Il primo censimento degli asili d’infanzia del Regno rivelava che nel 1869 in Italia vi erano 853 di questi enti. Il Piemonte era la regione che ne aveva il maggior numero (238), seguita dalla Lombardia (214), e la Campania (68). In provincia di Cuneo erano attivi in quell’anno 42 asili. Le cittadine che ne avevano più di uno erano solo tre: Mondovì, che poteva vantare il primo asilo della provincia costituito nel 1840, Bra e il capoluogo di provincia, Cuneo, la cui municipalità elargiva un piccolo finanziamento annuo, 50 Lire, all’asilo israelitico frequentato, nel 1869, da 30 bambini, 12 maschi e 18 femmine, e diretto da due maestre [17].
Il Comizio Agrario di Mondovì partecipò con buoni risultati alla diffusione degli asili d’infanzia nei comuni rurali fin dall’autunno del 1867 quando il suo socio l’avvocato Anselmo Bellone inaugurò in Mondovì Merlo un asilo da alcuni anni preparato dalla maestra locale Serafina Musso[18]:

 «La recente deliberazione del benemerito Consiglio Provinciale, che destinava premi a sì filantropiche istituzioni, animò i proprietari del luogo a dargli stabile assetto. Il giorno 6 di ottobre ebbe luogo la inaugurazione preliminare dell’asilo… Intervennero alla modesta ma simpatica funzione oltre i principali promotori varii distinti personaggi, fra i quali il Sindaco della Città, cav. avv.
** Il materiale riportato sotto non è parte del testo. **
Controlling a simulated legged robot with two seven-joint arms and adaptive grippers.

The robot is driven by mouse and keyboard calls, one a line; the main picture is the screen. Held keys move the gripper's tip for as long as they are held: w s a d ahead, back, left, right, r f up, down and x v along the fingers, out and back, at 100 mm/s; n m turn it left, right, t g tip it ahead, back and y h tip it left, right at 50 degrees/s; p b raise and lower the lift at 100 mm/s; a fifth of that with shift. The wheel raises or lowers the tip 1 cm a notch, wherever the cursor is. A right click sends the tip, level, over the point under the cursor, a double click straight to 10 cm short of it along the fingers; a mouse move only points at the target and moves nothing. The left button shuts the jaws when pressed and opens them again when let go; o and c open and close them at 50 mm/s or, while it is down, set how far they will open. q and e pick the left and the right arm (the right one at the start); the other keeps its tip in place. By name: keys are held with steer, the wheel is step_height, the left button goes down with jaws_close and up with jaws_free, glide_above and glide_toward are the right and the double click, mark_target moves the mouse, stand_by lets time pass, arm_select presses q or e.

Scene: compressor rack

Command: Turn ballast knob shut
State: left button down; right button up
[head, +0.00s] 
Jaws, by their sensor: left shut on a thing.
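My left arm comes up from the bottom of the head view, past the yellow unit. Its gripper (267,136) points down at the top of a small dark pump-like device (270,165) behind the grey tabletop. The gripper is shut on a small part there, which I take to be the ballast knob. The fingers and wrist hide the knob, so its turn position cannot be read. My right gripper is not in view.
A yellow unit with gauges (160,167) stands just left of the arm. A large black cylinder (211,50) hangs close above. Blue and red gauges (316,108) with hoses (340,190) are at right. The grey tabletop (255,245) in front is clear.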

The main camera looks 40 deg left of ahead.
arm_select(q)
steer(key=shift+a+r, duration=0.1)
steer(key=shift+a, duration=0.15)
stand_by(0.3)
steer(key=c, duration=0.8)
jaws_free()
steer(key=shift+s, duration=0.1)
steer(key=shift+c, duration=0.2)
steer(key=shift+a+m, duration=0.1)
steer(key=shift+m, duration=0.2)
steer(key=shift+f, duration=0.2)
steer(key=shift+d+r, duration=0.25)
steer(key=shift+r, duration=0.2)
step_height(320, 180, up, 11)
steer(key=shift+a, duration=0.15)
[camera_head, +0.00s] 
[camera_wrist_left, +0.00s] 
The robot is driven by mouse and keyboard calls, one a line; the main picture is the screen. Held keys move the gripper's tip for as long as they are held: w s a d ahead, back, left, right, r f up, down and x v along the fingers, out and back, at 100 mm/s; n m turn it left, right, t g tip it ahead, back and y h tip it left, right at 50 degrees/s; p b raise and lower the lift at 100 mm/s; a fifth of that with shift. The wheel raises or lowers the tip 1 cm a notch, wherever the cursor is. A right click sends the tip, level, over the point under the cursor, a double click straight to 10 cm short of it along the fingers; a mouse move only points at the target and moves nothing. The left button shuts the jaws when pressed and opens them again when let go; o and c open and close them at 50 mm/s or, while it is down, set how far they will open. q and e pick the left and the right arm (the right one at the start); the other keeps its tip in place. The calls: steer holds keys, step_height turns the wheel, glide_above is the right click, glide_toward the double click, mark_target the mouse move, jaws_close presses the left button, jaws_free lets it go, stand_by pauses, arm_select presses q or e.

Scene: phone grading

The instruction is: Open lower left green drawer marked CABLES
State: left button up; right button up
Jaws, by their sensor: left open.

Iemina, il Delegato scolastico mandamentale comm. dottor Garelli, il Consigliere Provinciale avv. Bellone, che ammirarono da trenta a quaranta bimbi sufficientemente istruiti. […] Abbiasi quindi le nostre felicitazioni chi per squisitezza di sentire porge il suo concorso per l’impianto e l’incremento di queste educative istituzioni, le quali son chiamate ad eliminare dalle nostre statistiche una vergogna nazionale qual è la ingente cifra di 17 milioni di analfabeti, di cui 13 nelle campagne».[19]

Nei decenni successivi venivano aperti diversi asili rurali ma rimanevano privi di queste istituzioni educative ancora molti comuni e borgate del Circondario.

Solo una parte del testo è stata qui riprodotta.